Al primo piano della galleria, dove si snoda il grosso dell’esposizione, c’è un’opera in cui il pigmento è mischiato a della polvere metallica e dentro a un riquadro azzurro c’è scritta, cioè: dipinta, la data 1943. È l’anno di nascita del padre di Silva, ma poiché l’autobiografia è sublimata – se non la sublimiamo noi, si sublima da sola attraverso junghiane sincronicità – quel 1943 la pittrice l’ha trovato inciso in una chiesa di Asolo, la traccia di un fedele dell’epoca (il 1943 è anche la data di nascita della madre di Jacopo Benassi, che quel numero l’ha graffitato in nero su una parete del Museo Diocesano di Milano all’interno della mostra Attorno a Tintoretto, visitabile fino al 25 maggio).
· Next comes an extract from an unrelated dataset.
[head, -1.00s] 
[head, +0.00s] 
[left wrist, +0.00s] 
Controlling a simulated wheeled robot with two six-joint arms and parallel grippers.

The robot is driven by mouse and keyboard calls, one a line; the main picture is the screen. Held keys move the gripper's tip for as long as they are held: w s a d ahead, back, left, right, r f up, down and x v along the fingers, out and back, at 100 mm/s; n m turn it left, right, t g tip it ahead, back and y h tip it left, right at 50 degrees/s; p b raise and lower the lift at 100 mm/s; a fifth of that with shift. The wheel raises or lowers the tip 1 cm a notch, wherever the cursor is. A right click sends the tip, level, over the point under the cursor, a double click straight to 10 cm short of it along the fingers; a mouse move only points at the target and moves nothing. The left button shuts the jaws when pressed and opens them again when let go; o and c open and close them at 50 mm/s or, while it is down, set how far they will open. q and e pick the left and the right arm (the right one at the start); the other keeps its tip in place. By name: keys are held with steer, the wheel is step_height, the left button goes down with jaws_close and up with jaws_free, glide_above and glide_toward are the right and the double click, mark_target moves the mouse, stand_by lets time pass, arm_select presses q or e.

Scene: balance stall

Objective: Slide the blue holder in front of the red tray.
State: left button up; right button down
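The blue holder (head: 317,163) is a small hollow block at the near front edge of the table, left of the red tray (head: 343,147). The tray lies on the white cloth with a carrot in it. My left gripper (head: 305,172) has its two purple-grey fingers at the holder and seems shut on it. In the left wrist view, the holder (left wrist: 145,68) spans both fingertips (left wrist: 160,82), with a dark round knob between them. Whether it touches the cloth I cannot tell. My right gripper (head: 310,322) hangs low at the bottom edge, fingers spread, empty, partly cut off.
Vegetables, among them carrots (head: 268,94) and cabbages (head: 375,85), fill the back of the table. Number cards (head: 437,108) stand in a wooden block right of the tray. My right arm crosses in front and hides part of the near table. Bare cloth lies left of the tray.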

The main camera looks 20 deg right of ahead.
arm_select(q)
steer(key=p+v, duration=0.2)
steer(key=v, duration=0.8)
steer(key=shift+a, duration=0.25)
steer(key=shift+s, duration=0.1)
Quando ho visto il 1943 di Silva, con la pancia – senza aver ancora colto razionalmente il collegamento – sono andata all’installazione di Benassi, la quale, oltre alla scritta sul muro, comprende pure una cinghia che tiene legate, appese a parete, una copia di una Deposizione di Caravaggio da lui dipinta, la fotografia del muro su cui era appesa a casa di sua mamma e la fotografia del di lei comodino, pieno di bruciature di sigaretta; la prima immagine è a colori, le altre due in bianco e nero. Anche Silva ha scelto la mescolanza cromatica, con l’azzurro nel campo centrale e una scala di grigi nei bordi.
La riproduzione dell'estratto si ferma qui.